What were the chances of a girl fight?


  1. I really like this. I could've used a few more details in the query though. I didn't get the impression that they were concerned with popularity. There are a lot of steps between popularity and survival. At least I think so.

    Johnny's voice is great. Already you've set up his world in terms of the responsibility he has as the grandson of the chief. I really enjoyed the first and third paragraphs. There is some passive language, but maybe that's Johnny's voice?

    Good luck.

  2. I'm really intrigued by this premise! Love the characters and the voice! Good luck!

  3. I love the idea of these characters, and I think you've given Johnny a great MG voice. You give such a vibrant picture of island life and I hope that carries throughout, because I think it's such an exciting setting choice, even if it's mostly in flashback!

  4. I think the opening sentence in your query could be broken into 2 sentences. It's extremely long. And the query is super short. Though I love what's being said--4 sentences seems so short. You could easily add some more tension about popularity and consequences.

    The 250 is good and leaves me wanting more. Good luck!

  5. Nice work! This is a great opening. The first paragraph is very strong. I think there are a handful of places where you could convert telling to showing but you've done a very good job nailing the voice. I'd read on.

  6. I love this concept! You do a good job with the query, but I think you've got some space to add in a few more details. The first 250 is really good & very MG. I'm almost sure Johnny is going to get in trouble again & that makes me want to read on.

  7. Nice job on your query. I wonder if you should explain who Captain is.

    You've got a great voice. My only concern is I don't know who Quentin is and it took me a bit to see that this first 250 was written fron Johnny's perspective.

    I do like that you've got some action right at the beginning.

    Good luck!

  8. I agree with DanaE. I was a little confused on the first read through by mentions of Quentin and The Captain, since I hadn't heard of those characters before. I really like the voice of the MC though, and the premise sounds intriguing.

    I had a few questions about the query. The captain is mentioned in the first paragraph. Is there anyway to let us know who he is and why Johnny and Becka are concerned about what he thinks of their grades?

    Also: Having a white father and a Pacific Islander mother was never a big deal for Becca or Johnny in Polynesia, but it matters a lot to everyone in Arizona. Just when the siblings begin to figure out how to survive their adventure in the desert, a death in the family forces them to re-evaluate the importance of popularity.

    This paragraph threw me. I didn't see the connection between them moving, the importance of popularity and the death. I think I'm wording this wrong...I mean, I can imagine what the connection is in the actual story. A)they move B.)they want to be popular C.)A death in the family rearranges their priorities.

    But the query isn't reading like that.
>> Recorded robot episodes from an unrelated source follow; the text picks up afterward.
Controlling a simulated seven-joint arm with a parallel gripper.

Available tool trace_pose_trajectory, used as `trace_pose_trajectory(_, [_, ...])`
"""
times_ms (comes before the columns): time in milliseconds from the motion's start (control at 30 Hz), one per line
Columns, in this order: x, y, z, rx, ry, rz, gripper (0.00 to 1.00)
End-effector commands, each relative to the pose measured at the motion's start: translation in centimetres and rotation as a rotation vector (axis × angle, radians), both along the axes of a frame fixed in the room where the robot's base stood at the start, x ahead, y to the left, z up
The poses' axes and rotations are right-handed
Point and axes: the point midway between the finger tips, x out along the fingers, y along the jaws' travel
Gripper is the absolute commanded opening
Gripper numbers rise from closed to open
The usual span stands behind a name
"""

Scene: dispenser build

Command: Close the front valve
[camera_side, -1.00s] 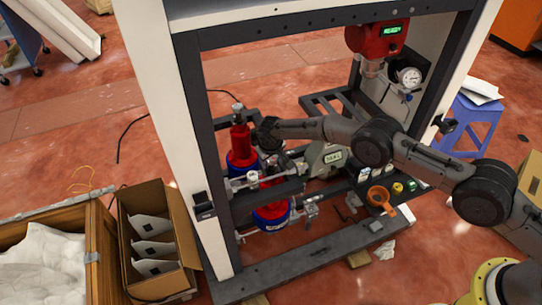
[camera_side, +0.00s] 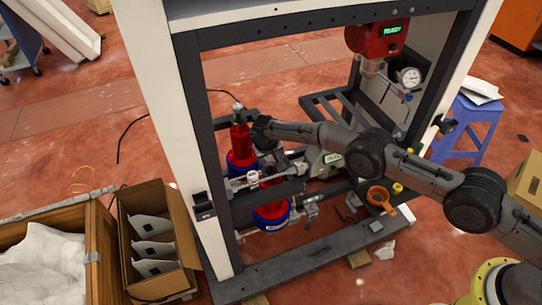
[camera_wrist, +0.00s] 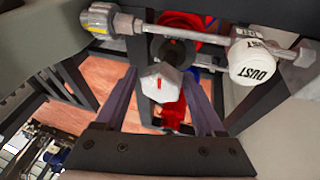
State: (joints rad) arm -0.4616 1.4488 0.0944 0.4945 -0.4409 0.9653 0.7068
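A grey hexagonal knob (camera_wrist: 161,84) with a red mark shows in the wrist view, on a dark round mount. I cannot tell for sure whether it belongs to the front valve. My gripper (camera_wrist: 160,92) is open, with one dark finger on each side of the knob; contact is not clear. In the side view my gripper (camera_side: 264,135) is beside the rear red and blue cylinder (camera_side: 240,145), its fingers hard to make out. The front red and blue cylinder (camera_side: 271,216) stands nearer the frame's front edge, partly covered by bars and fittings.
A white cap marked DUST (camera_wrist: 252,62) and a metal pipe fitting (camera_wrist: 97,20) flank the knob. The frame's white post (camera_side: 185,140) stands left of the cylinders. A red display unit (camera_side: 380,38) and a gauge (camera_side: 408,76) hang above. An orange cup (camera_side: 379,194) lies right.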

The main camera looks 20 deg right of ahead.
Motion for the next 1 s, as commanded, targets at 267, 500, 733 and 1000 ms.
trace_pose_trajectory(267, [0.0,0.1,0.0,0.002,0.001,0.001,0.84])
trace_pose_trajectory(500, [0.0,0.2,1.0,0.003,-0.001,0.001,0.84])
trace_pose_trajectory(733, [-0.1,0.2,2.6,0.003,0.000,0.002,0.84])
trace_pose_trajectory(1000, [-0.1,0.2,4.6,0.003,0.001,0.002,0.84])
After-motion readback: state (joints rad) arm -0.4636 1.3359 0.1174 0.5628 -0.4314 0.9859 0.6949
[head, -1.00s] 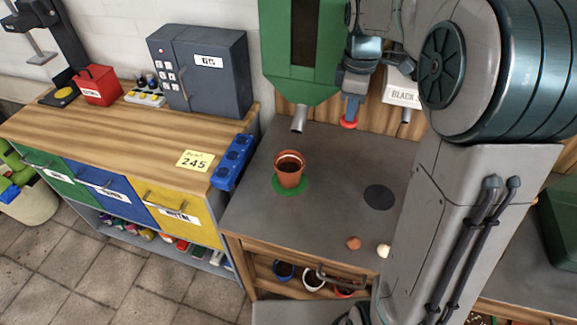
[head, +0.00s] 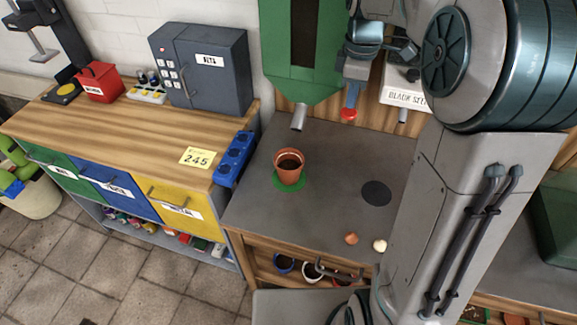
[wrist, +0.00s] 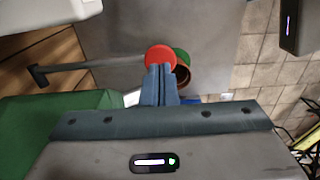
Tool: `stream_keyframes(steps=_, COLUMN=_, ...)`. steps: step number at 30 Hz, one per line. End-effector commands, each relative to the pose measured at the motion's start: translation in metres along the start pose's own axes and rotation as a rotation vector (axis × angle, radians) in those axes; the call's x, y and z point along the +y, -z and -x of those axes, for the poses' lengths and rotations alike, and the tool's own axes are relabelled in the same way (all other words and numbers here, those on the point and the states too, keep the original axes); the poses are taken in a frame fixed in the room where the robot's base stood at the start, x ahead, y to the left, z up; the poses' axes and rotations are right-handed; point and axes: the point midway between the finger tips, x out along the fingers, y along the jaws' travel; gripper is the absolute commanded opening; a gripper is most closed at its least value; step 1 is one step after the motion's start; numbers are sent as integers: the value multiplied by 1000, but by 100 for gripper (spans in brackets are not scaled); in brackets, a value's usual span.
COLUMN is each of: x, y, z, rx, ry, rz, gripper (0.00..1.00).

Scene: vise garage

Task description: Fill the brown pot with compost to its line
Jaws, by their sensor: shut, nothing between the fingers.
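The brown pot (head: 289,168) stands upright on a round green mat (head: 277,184) on the grey bench, below the nozzle (head: 299,118) of the green hopper (head: 299,75). Dark compost shows inside the pot; its line cannot be made out. My gripper (head: 351,101) is shut and empty, pointing down just above a red round knob (head: 348,114) right of the nozzle. In the wrist view, the shut blue fingers (wrist: 159,70) are at the red knob (wrist: 160,56), touching or nearly so. The knob partly hides the pot (wrist: 183,74) there.
A dark disc (head: 376,193) and two small round objects, one brown (head: 351,239) and one pale (head: 379,246), lie on the bench. A blue rack (head: 233,160) is at its left edge. A second, white dispenser (head: 404,85) hangs right of my gripper.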

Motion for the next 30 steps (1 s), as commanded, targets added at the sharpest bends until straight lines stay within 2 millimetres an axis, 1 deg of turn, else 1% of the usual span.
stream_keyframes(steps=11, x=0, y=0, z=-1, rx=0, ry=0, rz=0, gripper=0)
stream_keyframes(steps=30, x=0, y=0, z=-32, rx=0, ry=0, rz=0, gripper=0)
The second paragraph doesn't seem to flow from point A to point B to point C. The mention of popularity caught me off guard, since nothing was said about its importance before the last sentence. I think a few more details about who the Captain is and their struggle for popularity in this new town would really help this query.

    Again though, I want to reiterate that I really liked the voice and I think the premise is really cool. I'd be excited to see the details about what it was like to live on the island. Good luck with this! I'm number 29 if you want to check it out. :)

  9. Oh, no! I think Blogger ate my critique -- I'm so sorry if you've been waiting and waiting.

    The premise and pages both sound great, and the query starts off very strong. I agree that "the captain" needs clarification, but it's a quick thing -- you can simply say, "The Captain, their father," and go from there.

    The second paragraph of the query lags a bit -- I'd like to see a more specific conflict, especially because the issues a twelve-year-old girl and a ten-year-old boy are facing would appear different, at least on the surface. Since they each get a POV, their conflicts should each get a mention in the query. Then you can talk about the death in the family and how it has a similar effect (re-evaluating) on both of them, if that is indeed the case. It's a minor fix, but would draw the reader in more.

    The other thing you might want to consider doing is simply putting "Johnny" underneath the chapter heading so that the reader is clear whose POV you're in. Because Becca's name is always mentioned first, I assumed it was her POV initially. Again, it's a tiny tweak, and you might even have it in the full manuscript already.

    It's a great story, and Johnny's voice is very authentic and appealing. Great work!